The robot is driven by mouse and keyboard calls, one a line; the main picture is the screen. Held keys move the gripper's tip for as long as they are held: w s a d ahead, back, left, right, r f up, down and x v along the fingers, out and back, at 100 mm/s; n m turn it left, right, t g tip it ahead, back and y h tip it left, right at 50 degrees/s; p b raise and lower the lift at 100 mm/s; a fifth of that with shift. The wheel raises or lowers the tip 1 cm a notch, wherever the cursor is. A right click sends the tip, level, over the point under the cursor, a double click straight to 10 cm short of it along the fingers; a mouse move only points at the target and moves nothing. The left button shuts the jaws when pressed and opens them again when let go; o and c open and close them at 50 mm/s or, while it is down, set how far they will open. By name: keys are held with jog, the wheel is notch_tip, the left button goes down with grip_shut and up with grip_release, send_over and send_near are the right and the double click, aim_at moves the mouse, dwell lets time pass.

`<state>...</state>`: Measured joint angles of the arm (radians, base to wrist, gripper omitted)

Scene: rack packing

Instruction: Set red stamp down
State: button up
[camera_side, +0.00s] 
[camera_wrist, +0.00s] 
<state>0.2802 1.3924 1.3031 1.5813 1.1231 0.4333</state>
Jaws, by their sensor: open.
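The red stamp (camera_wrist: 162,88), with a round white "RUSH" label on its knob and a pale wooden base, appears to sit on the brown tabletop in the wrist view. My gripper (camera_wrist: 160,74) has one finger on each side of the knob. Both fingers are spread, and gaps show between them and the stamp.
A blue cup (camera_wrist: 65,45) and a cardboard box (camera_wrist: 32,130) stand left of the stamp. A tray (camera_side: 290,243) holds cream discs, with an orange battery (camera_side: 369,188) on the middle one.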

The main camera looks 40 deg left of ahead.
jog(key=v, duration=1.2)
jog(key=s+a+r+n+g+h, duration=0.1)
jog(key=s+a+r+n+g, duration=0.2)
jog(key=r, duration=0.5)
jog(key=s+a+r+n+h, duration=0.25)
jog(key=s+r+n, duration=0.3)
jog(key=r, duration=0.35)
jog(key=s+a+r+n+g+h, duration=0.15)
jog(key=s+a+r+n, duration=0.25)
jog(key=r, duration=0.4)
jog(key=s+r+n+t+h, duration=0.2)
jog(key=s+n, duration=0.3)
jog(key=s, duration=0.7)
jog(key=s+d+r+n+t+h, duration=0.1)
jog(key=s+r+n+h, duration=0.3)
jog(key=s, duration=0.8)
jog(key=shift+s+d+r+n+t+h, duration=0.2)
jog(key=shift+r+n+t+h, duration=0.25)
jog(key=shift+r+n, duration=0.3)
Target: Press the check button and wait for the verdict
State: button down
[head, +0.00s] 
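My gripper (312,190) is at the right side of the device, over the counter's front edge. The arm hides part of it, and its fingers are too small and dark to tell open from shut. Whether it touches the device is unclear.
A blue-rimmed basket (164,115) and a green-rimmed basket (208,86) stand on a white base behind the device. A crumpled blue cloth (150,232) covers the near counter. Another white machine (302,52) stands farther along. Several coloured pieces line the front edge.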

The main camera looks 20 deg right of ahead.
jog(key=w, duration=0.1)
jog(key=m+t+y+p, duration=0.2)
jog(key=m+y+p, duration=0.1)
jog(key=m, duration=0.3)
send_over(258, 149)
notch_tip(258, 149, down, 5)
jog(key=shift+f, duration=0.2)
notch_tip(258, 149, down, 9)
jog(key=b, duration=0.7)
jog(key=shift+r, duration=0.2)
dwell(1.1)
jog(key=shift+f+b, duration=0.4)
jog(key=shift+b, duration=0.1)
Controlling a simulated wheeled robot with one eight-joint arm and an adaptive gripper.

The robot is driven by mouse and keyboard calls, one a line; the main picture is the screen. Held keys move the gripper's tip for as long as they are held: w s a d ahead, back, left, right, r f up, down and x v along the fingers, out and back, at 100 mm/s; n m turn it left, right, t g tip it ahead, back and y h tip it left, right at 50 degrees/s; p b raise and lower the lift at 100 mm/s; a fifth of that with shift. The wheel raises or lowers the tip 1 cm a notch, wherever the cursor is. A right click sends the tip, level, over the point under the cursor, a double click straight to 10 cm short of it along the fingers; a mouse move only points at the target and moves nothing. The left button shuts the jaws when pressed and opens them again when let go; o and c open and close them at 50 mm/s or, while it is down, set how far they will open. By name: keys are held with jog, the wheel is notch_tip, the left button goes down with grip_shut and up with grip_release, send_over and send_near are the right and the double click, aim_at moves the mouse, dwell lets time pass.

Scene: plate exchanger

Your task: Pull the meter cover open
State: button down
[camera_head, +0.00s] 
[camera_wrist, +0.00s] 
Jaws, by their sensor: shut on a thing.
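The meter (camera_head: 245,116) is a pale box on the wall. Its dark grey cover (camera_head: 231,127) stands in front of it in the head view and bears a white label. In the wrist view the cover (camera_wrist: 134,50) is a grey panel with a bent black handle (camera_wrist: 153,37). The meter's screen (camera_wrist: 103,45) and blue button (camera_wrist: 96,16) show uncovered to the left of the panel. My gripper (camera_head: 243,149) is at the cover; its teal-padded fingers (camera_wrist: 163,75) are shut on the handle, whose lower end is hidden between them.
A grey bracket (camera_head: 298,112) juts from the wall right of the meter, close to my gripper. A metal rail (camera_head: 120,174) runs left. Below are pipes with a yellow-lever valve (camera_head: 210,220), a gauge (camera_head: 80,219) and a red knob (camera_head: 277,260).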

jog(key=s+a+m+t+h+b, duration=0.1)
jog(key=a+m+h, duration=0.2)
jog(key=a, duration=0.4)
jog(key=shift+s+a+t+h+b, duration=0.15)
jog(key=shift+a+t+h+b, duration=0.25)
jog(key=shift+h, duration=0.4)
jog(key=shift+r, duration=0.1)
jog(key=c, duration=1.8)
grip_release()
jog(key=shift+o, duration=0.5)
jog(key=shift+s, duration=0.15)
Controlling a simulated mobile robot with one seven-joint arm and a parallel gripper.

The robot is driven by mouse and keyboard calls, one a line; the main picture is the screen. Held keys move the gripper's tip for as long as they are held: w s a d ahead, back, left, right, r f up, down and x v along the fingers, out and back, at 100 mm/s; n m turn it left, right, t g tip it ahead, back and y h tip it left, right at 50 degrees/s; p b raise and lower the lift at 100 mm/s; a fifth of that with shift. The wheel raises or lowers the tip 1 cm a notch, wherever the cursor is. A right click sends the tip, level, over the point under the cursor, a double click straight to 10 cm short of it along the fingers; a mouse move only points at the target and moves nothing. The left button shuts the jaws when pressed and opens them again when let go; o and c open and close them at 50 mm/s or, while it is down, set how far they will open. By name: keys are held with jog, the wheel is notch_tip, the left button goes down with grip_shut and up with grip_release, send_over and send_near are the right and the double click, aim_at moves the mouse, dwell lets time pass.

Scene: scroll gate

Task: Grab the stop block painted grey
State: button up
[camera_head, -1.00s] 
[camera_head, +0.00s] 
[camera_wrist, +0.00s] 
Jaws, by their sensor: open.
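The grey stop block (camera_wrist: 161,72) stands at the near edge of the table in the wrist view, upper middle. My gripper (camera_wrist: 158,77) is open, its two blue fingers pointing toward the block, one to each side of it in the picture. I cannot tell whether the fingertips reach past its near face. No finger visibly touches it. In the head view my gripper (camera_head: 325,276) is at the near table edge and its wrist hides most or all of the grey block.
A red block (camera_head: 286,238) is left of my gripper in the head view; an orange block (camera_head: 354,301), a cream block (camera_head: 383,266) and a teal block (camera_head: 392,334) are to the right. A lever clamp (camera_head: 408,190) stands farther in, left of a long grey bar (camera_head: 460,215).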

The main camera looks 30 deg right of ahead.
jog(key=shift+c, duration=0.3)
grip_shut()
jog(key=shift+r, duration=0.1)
════════════════════
**REQUIRED WORK:** Collect each line holding the string "Scene".

**THE RESULT:**
Scene: rack packing
Scene: plate exchanger
Scene: scroll gate

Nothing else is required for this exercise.